I have to admit that, compared to the other photos in this blog, this isn't the best. In fact, it's cod-ordinary. However, there's a reason why...
In 1998 I hitchhiked all the way around Australia photographing everyone who gave me a lift and writing about each hitch (http://soididbook.blogspot.com.au/).
This was my 38th hitch - Sally Sahir. She was one of only 2 lone females to pick me up on my journey. Oddly enough, one took me into Alice Springs (Sally) and one took me out the following day.
Sally picked me up hitchhiking north from the Desert Oaks Resort Erldunda, on the corner of the Stuart and Lasseter Highways and pretty much smack-bang in the middle of Australia (the Stuart heads north/south and the Lasseter heads west to Uluru).
She was in a good mood, having just landed a job, and was celebrating the fact with a beer (a can of VB cradled in her lap). It was around 10am. She offered me one but it was about 8 hours too early for me.
We set off and, like all my hitches, after a few minutes I told her what I was doing and would she mind if I photographed her? I do remember her saying, somewhat quietly, 'Oh'...then, tentatively...'sure', but I was too preoccupied with the beautiful day outside and the fact I was hitchhiking through the middle of Australia, loving every minute of it. I didn't stop to think that a single woman being asked this question by a hitchhiker she'd just picked up might start alarm bells ringing. Anyway, I knew I was a big, friendly bloke, so what was there to worry about? Plus the fact, by the time I'd met Sally, I was well into my journey and was used to people being more than happy to let me photograph them.
I knew what I wanted to do for a photo and it involved using a layby which we could pull into. I told Sally this and once again, she quietly said, 'okay...'.

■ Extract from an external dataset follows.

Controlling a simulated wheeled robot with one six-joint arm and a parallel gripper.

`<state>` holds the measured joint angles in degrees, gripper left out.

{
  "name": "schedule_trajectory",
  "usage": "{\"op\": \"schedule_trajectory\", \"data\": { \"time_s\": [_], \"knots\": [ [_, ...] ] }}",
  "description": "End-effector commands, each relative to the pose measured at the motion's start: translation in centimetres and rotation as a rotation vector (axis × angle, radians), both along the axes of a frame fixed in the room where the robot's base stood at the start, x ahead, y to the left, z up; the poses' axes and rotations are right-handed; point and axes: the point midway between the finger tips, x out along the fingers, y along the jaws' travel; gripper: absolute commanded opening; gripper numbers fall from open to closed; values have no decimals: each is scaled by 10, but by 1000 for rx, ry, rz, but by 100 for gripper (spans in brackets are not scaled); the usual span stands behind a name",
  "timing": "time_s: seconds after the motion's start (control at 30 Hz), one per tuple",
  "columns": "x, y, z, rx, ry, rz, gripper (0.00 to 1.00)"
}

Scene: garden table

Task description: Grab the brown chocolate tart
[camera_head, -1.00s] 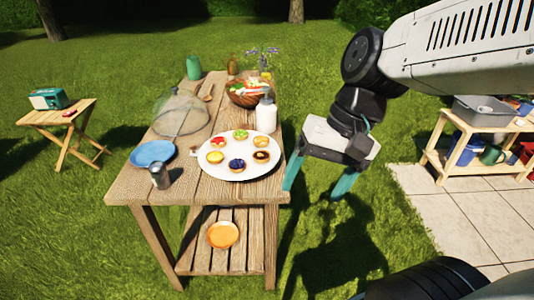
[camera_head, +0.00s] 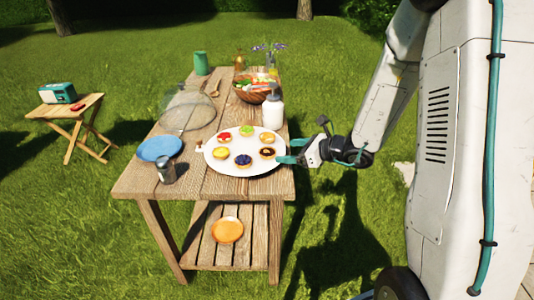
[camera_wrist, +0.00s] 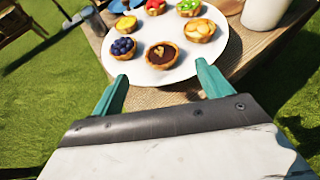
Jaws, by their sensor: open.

Meanwhile, Muggins i.e. me, was totally oblivious to how Sally might be feeling. We chatted amiably as we drove and, after around half-an-hour or so, I said, 'Can you pull into the next layby and I'll do the photo?'
At the next layby Sally duly pulled in. There were people there and I'm sure Sally must have breathed a huge sigh of relief. I had a look around and knew it wasn't what I wanted. It was then that Muggins said, 'It's not what I want. Can we drive to the next layby?'
As I said this I turned to face Sally.
Now, there are lines from movies, songs, books, poetry that stay with people forever. The short sentence I heard next will stay with me 'til the day I die.
Sally, cowering into her seat and with eyes the size of dinner plates behind her huge, 1970s Charlie's Angels-style sunglasses, feebly uttered the now-immortal words, 'You're not going to go all weird on me, are you?'
In that instant, her short sentence sent everything crashing down on me like a ton of bricks as the magnitude of the situation hit home. I felt the size of a peanut, with a brain to match, and spent the next minute or so apologising profusely. Understandably, she took some reassuring as she must have spent the entire time I'd been in the car worrying for her safety.
Any idea of using other laybys for photos now went out the window. No matter how much apologising and reassuring I gave her, there was no way she was going to move from where we were for the sake of a photo. Whether I wanted to or not, I was going to have to take her photo there and then. And I was going to have to be quick. She was in no mood for modelling.
We got out of the car and I looked at what I had to work with. It wasn't much. Sally wasn't going to venture far from the relative safety of the car, so I had to make do with what was there.
I tried a few basic combinations of her standing in the doorway of the car, making sure the car was between us the whole time, and working as quickly as possible in case she pulled the pin on me. The adrenalin was surging through me but more out of horror at my behaviour than out of concern for getting an award-winning photo. I was going to get whatever she gave me. Even though she's smiling in the photo, it wasn't a comfortable smile!
I took maybe 10 frames and called it a 'wrap'. I knew the photo wasn't great but I had something in the bag.
My apologising must have worked and Sally allowed me to get back into the car with her, whereupon we set off.
When Sally picked me up, she was quite content to enjoy the day and asked if I minded if we cruised along at 70-80km/h. After the 'photo shoot', however, we averaged 110-120km/h the rest of the way to Alice Springs!
Gear used - Nikon FM2, FP4 125ISO B&W film, 1/250 sec f8. Minutes spent apologising and grovelling - many.